While the United States’ space program may be withering up into a sad nostalgic raisin, at least the Europeans are still thinking extremely large. Member states of the European Southern Observatory and a number of partners, including Brazil, have approved for construction what will become the world’s biggest optical telescope.
And just to make perfectly clear who it is that’s building the telescope and how big it will be, they’ve gone ahead and named it the European Extremely Large Telescope (E-ELT). Alternate titles spitballed in the brainstorming session included Seriously Huge Euro-Scope and Super Big-Ass Space Tube.
But alas, the European Extremely Large Telescope won out, and it is now slated to be built atop a mountaintop in Chile. It will boast a mirror spanning 40 meters in diameter (131 ft), and will be able to do a bunch of stuff less well endowed scopes cannot.
Here’s the BBC: "The E-ELT will detect objects in the visible and near-infrared.

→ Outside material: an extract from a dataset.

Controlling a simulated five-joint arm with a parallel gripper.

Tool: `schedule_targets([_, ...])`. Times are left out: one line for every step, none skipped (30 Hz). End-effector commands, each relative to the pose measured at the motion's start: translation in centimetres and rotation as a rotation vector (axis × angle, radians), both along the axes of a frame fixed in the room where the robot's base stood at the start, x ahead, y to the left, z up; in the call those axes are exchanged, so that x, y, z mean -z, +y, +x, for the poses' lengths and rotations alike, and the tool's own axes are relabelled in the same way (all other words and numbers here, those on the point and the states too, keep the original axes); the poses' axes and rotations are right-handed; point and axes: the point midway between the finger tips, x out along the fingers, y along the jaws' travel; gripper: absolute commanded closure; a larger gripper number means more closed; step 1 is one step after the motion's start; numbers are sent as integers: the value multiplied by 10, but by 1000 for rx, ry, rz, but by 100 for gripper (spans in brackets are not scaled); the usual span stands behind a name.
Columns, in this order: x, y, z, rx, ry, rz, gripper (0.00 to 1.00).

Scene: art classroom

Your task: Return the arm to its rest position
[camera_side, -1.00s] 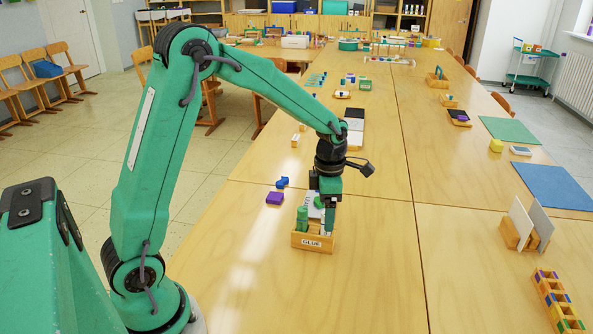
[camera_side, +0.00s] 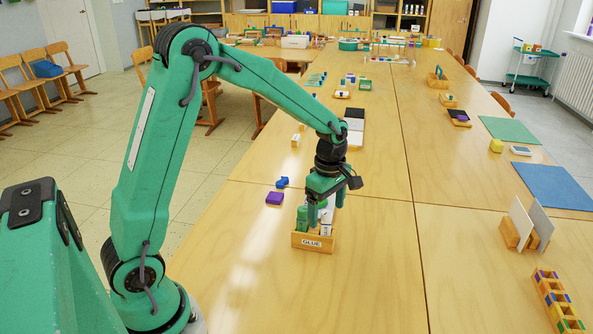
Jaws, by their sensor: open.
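My gripper (camera_side: 325,202) is at the end of my green arm, pointing down over the wooden box labelled GLUE (camera_side: 312,243). Its jaws are open, one finger on each side of a white upright item (camera_side: 327,213) in the box. I cannot tell whether the fingers touch it. A green glue bottle or stick (camera_side: 302,219) stands in the left part of the box. The back of the box is hidden by my gripper. My arm is extended forward over the table.
A purple block (camera_side: 274,198) and a blue piece (camera_side: 282,183) lie left of the box. A wooden rack with upright panels (camera_side: 518,228) and a sectioned wooden tray (camera_side: 556,300) stand at the right. The table (camera_side: 380,270) right of the box is clear.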

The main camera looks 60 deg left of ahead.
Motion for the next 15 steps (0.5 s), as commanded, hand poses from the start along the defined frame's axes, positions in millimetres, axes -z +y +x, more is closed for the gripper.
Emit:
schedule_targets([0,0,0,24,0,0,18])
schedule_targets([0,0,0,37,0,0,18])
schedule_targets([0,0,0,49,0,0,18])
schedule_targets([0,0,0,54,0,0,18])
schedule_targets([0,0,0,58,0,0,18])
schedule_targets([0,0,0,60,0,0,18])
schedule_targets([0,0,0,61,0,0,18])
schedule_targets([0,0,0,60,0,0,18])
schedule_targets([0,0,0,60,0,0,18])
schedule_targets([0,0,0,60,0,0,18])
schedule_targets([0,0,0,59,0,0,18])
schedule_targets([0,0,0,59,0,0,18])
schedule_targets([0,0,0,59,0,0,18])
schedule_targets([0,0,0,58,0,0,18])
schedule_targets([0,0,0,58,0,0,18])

Its 39.3m main mirror will be more than four times the width of today’s best optical telescopes … Its sensitivity and resolution should make it possible to image directly rocky planets beyond our Solar System.
“The observatory should also be able to provide major insights into the nature of black holes, galaxy formation, the mysterious “dark matter” that pervades the Universe, and the even more mysterious “dark energy” which appears to be pushing the cosmos apart at an accelerating rate."
Somewhat humorously, the Extremely Large Telescope will be built on Cerros Amazones, a mountain 20 kilometers from ESO’s last project, the comparatively wimpy Very Large Telescope. And mysteries abound—what will the scientists see through a lens four times bigger than the currently existing tech? Will the EU last long enough to fund the project through 2022, its stated completion date? And, most importantly, which adverb will they turn to when they decide to go even bigger? Only perpetually expanding, dark energy-propelled space-time will tell.